Finally, they assume that by promoting cleaner fossil fuels such as natural gas or LNG, we only delay the inevitable. They make the same assumptions about making hydrogen from natural gas, even if we were to couple this with carbon capture and storage.

These assumptions lead us right to the Big One.


Argument 3: Low-carbon ideology should drive global energy policy.

Underlying this is the assumption that the danger of anthropogenic global warming should cause us to reject fossil fuels of every species. Usually, the following suite of policy prescriptions go along with this assumption: We should levy aggressive carbon taxes designed to render fossil fuels uncompetitive with renewables. We should levy carbon tariffs on imported goods to ensure no one moves their carbon-intensive industries and manufacturing to countries where they won’t be taxed so heavily; failing that, consumers might decide to pay less money for goods made by the atmospherically irresponsible. Subsidies for fossil fuels should end, and governments should stop lending money to industries based on them.
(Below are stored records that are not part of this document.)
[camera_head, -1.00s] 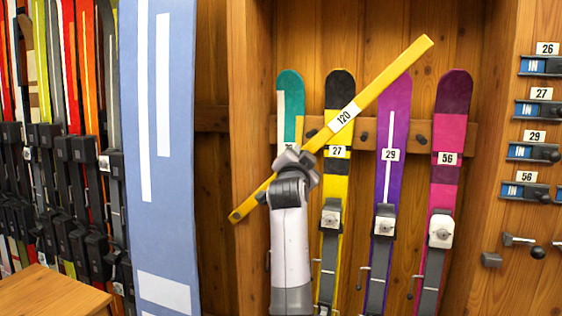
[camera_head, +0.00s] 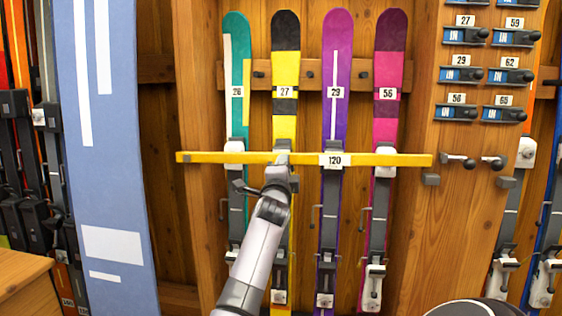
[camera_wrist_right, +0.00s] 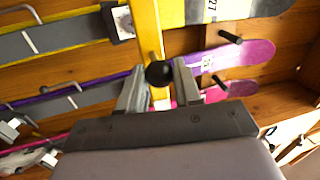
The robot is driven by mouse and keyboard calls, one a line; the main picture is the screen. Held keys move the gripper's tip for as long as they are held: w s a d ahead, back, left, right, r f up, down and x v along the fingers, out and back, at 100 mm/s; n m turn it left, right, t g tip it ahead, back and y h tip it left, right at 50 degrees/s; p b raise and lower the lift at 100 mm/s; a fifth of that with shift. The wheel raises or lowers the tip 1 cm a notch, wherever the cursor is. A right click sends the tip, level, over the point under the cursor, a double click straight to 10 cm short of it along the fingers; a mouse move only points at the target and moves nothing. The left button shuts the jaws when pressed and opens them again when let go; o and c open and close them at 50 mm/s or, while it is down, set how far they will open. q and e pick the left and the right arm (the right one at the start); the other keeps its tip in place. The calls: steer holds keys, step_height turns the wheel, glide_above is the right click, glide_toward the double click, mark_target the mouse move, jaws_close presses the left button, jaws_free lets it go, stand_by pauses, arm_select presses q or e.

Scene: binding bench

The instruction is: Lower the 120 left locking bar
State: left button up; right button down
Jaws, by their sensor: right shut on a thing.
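The yellow locking bar (camera_head: 340,160) marked 120 lies nearly level across the skis in the head view. Its left end shows a dark bolt at the left post (camera_head: 197,185), and its right end overlaps the right panel, just above a small grey block (camera_head: 431,180). My right gripper (camera_head: 281,165) is at the bar, in front of the yellow-black ski 27. In the right wrist view its fingers (camera_wrist_right: 160,85) are closed around a black knob (camera_wrist_right: 160,73) on the yellow bar (camera_wrist_right: 148,30). My left gripper is not in view.
Behind the bar stand skis 26 (camera_head: 236,55), 27 (camera_head: 285,65), 29 (camera_head: 336,60) and 56 (camera_head: 388,65). Several blue IN tags (camera_head: 460,75) are on the right panel. A wide blue board (camera_head: 110,180) stands at the left, a wooden tabletop (camera_head: 20,270) lower left.

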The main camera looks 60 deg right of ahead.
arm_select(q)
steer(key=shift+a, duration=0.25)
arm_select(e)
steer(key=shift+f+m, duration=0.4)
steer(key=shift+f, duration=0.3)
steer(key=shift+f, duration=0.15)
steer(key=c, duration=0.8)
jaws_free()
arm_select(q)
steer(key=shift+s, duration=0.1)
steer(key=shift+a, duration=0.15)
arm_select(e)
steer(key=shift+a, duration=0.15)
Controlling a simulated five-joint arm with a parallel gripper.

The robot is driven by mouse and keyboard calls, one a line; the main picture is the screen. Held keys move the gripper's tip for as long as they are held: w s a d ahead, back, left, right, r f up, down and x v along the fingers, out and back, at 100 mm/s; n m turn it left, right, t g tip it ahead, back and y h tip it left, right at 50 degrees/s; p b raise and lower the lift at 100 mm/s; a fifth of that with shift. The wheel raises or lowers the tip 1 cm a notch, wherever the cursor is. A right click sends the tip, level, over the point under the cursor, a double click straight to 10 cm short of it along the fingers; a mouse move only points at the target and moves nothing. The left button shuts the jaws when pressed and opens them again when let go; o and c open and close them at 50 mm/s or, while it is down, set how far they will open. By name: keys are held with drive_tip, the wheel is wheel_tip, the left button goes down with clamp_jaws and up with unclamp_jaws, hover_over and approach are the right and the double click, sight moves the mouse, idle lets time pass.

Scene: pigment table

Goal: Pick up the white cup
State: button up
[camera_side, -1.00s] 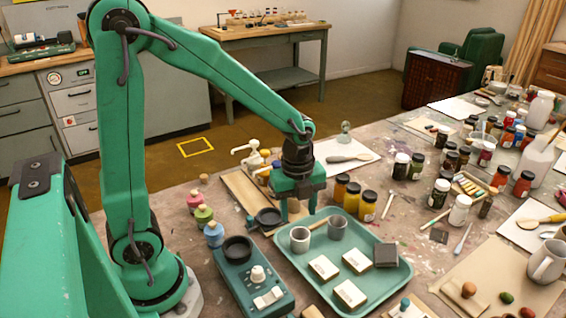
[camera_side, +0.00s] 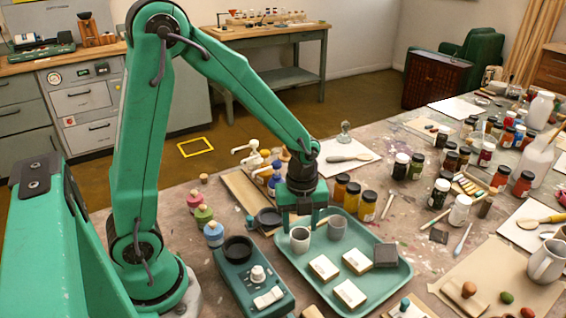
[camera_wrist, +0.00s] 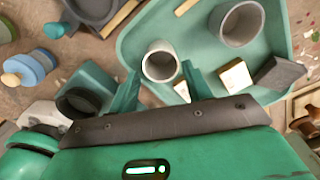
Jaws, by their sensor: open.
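The white cup (camera_side: 300,240) stands upright at the left end of the green tray (camera_side: 345,301). In the wrist view the white cup (camera_wrist: 161,62) shows its open top and dark inside. My gripper (camera_side: 300,222) is right above the cup, pointing down. In the wrist view its two green fingers (camera_wrist: 161,85) are apart, one to each side of the cup's near part. My gripper is open and holds nothing. I cannot tell whether a finger touches the cup.
A grey cup (camera_side: 338,229) stands close to the right of the white cup. Pale blocks (camera_side: 324,268) and a dark grey block (camera_side: 386,256) lie in the tray. A green device with a black dish (camera_side: 255,275) is left of the tray. Paint jars (camera_side: 368,206) stand behind it.

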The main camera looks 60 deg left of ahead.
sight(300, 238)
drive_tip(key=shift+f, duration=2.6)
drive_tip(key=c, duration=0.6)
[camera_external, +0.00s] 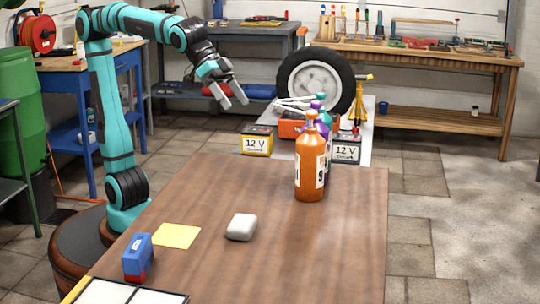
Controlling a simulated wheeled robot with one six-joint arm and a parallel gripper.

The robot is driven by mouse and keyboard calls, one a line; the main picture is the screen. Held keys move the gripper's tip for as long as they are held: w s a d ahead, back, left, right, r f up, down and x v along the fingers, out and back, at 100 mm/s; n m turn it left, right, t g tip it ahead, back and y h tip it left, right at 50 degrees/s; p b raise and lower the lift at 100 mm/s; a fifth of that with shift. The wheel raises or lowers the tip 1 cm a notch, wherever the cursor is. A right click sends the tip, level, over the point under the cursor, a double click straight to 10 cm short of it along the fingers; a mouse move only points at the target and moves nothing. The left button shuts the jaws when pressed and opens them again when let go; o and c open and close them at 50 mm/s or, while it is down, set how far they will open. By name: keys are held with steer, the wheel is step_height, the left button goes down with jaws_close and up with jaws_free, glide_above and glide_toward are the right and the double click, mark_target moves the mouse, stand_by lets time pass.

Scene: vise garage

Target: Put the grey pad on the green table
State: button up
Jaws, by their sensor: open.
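A light grey, rounded block (241,227), which looks like the grey pad, lies on the brown wooden table (340,260) near its middle. My gripper (234,101) is open and empty, with its fingers pointing down. It is high up, above and behind the grey pad and well apart from it. A table with green legs (24,165) is cut off by the left edge; only part of its top and legs shows, and I cannot tell whether it is the green table.
A yellow sheet (176,236) and a blue-and-red block (137,257) lie left of the pad. An orange bottle (310,165) stands at the table's back right, with other bottles behind it. 12 V batteries (257,141) stand beyond the table. The table's right front is clear.

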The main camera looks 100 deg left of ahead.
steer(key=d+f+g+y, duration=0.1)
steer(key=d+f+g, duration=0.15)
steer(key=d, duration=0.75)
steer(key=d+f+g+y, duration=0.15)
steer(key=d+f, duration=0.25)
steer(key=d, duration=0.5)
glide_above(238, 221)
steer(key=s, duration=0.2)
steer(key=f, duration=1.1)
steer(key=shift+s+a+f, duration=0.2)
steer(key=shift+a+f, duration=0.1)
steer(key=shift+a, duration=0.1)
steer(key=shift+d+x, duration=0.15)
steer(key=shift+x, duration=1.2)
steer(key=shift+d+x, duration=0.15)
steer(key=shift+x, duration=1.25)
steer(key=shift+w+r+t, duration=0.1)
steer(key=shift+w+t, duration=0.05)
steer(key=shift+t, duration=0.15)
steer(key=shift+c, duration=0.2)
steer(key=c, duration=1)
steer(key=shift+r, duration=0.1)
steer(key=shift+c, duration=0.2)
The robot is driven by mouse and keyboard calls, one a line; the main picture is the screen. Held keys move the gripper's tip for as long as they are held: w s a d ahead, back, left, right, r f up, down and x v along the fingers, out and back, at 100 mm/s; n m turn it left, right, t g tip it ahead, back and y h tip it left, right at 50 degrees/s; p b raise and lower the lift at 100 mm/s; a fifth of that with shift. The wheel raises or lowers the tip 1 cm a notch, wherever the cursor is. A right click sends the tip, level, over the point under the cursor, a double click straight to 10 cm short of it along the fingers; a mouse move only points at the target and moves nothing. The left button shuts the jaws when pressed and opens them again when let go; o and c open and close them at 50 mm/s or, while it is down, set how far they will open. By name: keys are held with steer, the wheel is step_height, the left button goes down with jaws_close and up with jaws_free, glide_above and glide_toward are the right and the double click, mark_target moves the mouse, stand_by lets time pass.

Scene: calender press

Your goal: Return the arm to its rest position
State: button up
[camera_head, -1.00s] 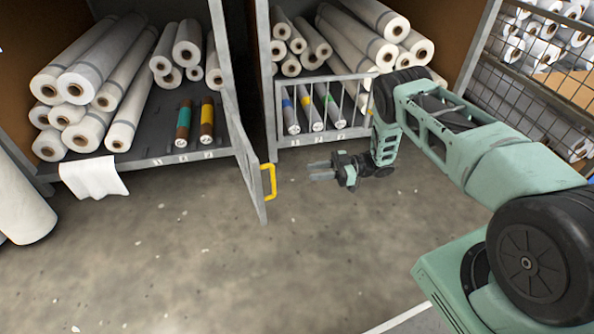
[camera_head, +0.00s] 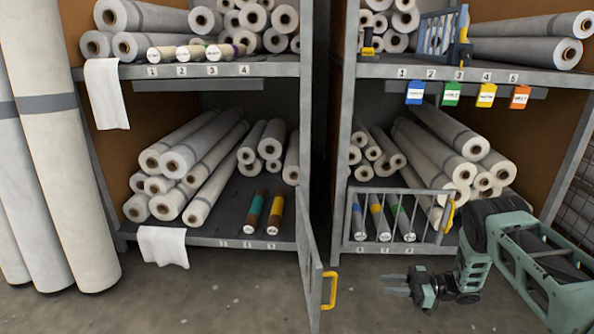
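My arm (camera_head: 541,252), green and dark grey, reaches in from the lower right of the head view. It bends down at the elbow (camera_head: 491,222) in front of the right rack. My gripper (camera_head: 396,287) is low over the floor, its two grey fingers pointing left. A gap shows between the fingers, and nothing is between them. The gripper is apart from the open gate and its yellow handle (camera_head: 329,290) to its left. The arm's base end is out of the picture.
A barred gate (camera_head: 399,219) with a yellow handle (camera_head: 450,215) stands across the right rack's lower shelf, behind my arm. The left gate (camera_head: 311,262) sticks out open between the racks. Rolls fill the shelves. Tall rolls (camera_head: 62,170) stand at left. Floor (camera_head: 225,306) is clear front left.

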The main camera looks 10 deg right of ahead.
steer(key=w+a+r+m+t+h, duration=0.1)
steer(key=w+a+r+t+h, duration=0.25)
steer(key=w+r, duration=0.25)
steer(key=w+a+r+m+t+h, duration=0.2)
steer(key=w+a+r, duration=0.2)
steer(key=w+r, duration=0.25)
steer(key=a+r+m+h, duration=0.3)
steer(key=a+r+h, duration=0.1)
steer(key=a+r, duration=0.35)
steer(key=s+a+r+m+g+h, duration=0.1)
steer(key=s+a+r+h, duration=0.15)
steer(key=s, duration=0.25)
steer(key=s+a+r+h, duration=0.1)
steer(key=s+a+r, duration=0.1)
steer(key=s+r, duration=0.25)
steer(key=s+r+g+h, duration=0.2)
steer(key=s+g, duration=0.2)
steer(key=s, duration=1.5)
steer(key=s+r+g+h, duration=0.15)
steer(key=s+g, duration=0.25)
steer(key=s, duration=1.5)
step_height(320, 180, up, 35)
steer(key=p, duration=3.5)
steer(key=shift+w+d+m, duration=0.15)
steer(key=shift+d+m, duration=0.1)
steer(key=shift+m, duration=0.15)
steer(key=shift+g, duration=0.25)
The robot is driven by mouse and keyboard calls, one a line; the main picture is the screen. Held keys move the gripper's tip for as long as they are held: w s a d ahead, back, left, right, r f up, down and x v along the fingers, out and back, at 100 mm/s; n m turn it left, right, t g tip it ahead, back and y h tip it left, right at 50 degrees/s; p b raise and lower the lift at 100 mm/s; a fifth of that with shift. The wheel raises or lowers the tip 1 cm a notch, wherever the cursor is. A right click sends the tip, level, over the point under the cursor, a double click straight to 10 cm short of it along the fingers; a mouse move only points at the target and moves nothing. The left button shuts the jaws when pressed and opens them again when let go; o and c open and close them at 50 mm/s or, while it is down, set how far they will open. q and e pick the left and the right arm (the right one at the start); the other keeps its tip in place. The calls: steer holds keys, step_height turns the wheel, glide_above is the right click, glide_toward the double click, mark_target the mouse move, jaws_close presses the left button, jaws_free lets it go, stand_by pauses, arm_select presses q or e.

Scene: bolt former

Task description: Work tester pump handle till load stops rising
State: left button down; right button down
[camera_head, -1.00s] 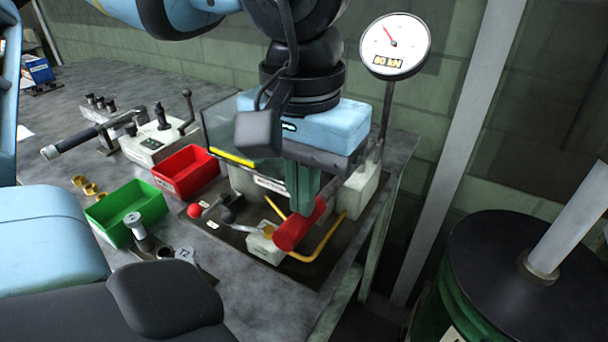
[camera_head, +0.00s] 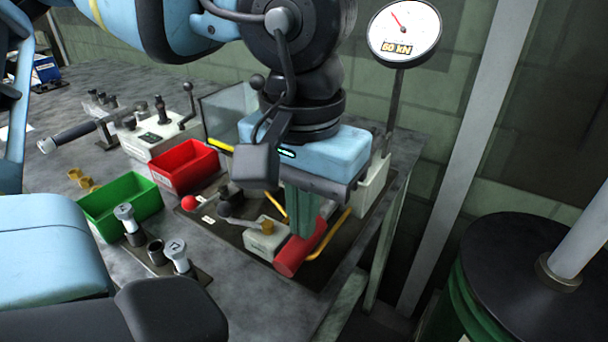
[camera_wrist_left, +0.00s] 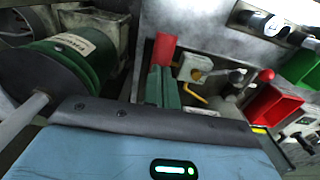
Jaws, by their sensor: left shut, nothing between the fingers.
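The pump handle ends in a red cylindrical grip (camera_head: 292,257) at the front right of the tester, beside a yellow bent bar (camera_head: 330,236). My left gripper (camera_head: 304,226) points down with its green fingers shut and empty. The fingertips are at the red grip and appear to touch it from above. In the left wrist view the red grip (camera_wrist_left: 165,48) shows just beyond the closed fingers (camera_wrist_left: 161,88). A round white load gauge (camera_head: 404,30) stands on a post at the back right; its red needle points to the upper left. My right gripper is not in view.
A red bin (camera_head: 184,167) and a green bin (camera_head: 120,208) stand left of the tester. A small red-knobbed lever (camera_head: 190,203) is close by. Plugs on a plate (camera_head: 160,255) lie in front. A green drum (camera_head: 470,290) with a dark lid stands at the right.

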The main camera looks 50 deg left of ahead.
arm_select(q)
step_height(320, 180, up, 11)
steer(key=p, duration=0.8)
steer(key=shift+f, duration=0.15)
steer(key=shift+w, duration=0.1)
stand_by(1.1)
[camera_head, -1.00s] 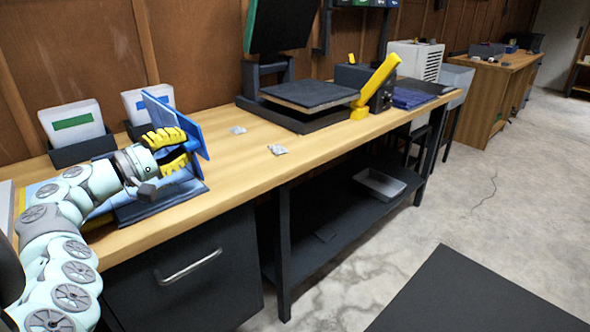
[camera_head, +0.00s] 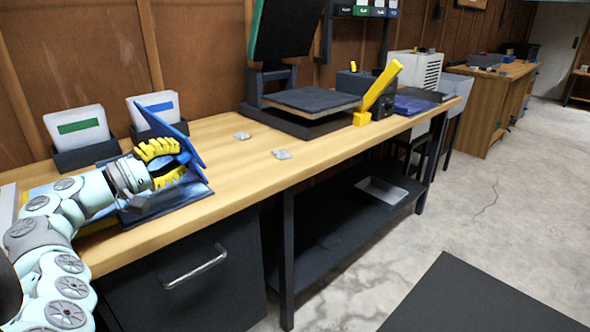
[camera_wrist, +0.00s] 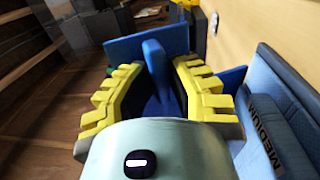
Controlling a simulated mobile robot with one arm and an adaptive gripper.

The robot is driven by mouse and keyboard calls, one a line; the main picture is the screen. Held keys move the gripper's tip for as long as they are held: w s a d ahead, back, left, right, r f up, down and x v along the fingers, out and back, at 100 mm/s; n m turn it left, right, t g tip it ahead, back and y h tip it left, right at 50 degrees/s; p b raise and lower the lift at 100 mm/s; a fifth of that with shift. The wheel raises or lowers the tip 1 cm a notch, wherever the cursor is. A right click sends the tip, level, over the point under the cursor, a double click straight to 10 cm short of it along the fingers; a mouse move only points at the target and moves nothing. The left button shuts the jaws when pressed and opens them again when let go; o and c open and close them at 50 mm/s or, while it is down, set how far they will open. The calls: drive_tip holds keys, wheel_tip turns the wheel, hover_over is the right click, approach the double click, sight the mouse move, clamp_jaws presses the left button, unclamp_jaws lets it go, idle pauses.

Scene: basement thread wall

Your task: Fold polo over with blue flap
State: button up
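The blue flap (camera_head: 168,133) is raised and tilted on the bench, leaning over toward the left. In the wrist view it is the blue panel (camera_wrist: 190,42) ahead, with a blue upright tab (camera_wrist: 157,62). My gripper (camera_head: 182,160) is at the flap, its yellow fingers spread either side of the tab. Small gaps seem to show beside the tab; contact elsewhere is unclear.
Two bins with white sheets, green-marked (camera_head: 78,128) and blue-marked (camera_head: 157,107), stand behind the flap. Small grey pieces (camera_head: 281,154) lie on the bench (camera_head: 235,180). The bench between is mostly clear.

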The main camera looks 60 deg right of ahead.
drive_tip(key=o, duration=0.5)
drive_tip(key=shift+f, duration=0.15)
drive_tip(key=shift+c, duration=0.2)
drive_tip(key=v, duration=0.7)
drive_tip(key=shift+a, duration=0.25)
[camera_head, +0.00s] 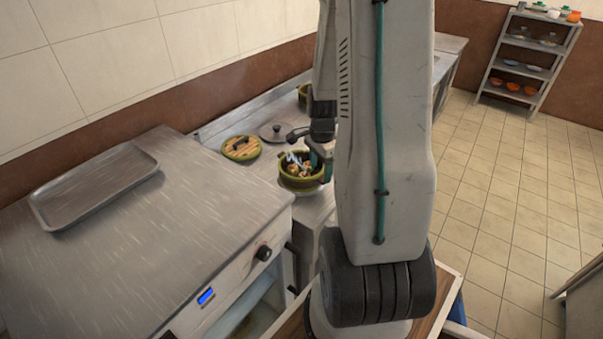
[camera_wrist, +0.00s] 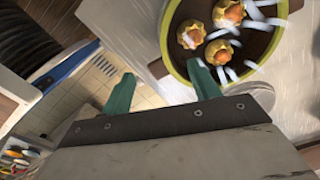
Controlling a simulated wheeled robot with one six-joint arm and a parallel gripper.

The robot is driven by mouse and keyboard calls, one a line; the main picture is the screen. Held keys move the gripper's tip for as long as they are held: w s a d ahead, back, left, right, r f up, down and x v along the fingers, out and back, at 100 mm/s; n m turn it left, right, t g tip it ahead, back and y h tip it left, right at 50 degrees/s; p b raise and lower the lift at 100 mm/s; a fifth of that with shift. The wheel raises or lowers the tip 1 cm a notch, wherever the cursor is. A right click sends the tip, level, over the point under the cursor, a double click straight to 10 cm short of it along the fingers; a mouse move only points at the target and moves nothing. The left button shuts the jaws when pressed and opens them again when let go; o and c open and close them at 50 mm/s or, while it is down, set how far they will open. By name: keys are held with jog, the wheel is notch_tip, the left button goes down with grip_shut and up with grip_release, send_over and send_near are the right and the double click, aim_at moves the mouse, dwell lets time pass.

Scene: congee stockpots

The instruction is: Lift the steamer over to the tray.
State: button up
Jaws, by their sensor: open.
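The steamer (camera_head: 284,174) is a round olive-green basket with dumplings inside and white steam wisps above. It stands on the counter in the middle of the head view. The wrist view shows part of the steamer (camera_wrist: 176,62) at the top, with orange-topped dumplings in it. My gripper (camera_wrist: 162,84) is open, its two green fingers apart. The right finger is at the steamer's rim; I cannot tell whether it touches. In the head view my gripper (camera_head: 319,160) is at the steamer's right side, partly hidden by my arm. The metal tray (camera_head: 90,187) is empty on the left worktop.
A round lid with a wooden slatted top (camera_head: 241,148) and a grey pot lid (camera_head: 277,132) lie behind the steamer. The worktop (camera_head: 190,215) between tray and steamer is bare. A shelf rack (camera_head: 528,60) stands far right.

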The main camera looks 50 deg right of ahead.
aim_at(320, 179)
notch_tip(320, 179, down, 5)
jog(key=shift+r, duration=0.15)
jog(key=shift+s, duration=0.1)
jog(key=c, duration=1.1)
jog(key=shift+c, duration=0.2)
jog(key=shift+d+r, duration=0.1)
I am deliberately agnostic about these assumptions, but I note that renewable technologies—solar panels and wind turbines, in particular—rely upon rare earths. China, however, has amassed about 80 percent of the global capacity to process strategic minerals. Cobalt is a critical part of lithium-ion batteries. In 2019, the Democratic Republic of Congo accounted for more than 70 percent of global cobalt output, and Chinese state-owned enterprises controlled almost all of these exports.

I wonder: Would the tariffs in question apply to essential feedstock materials and finished goods from China? If not, they wouldn’t serve their purpose; if they did, they’d badly damage industry and manufacturing in countries with a carbon tax.

Another assumption I often discern is the idea that renewable-energy technologies produce zero emissions. This is not true. It takes energy from fossil fuels to mine, process, manufacture, and transport the components of renewable energy plants. (Also, hydroelectric dams drown large, forested areas and their carbon-sequestering trees.)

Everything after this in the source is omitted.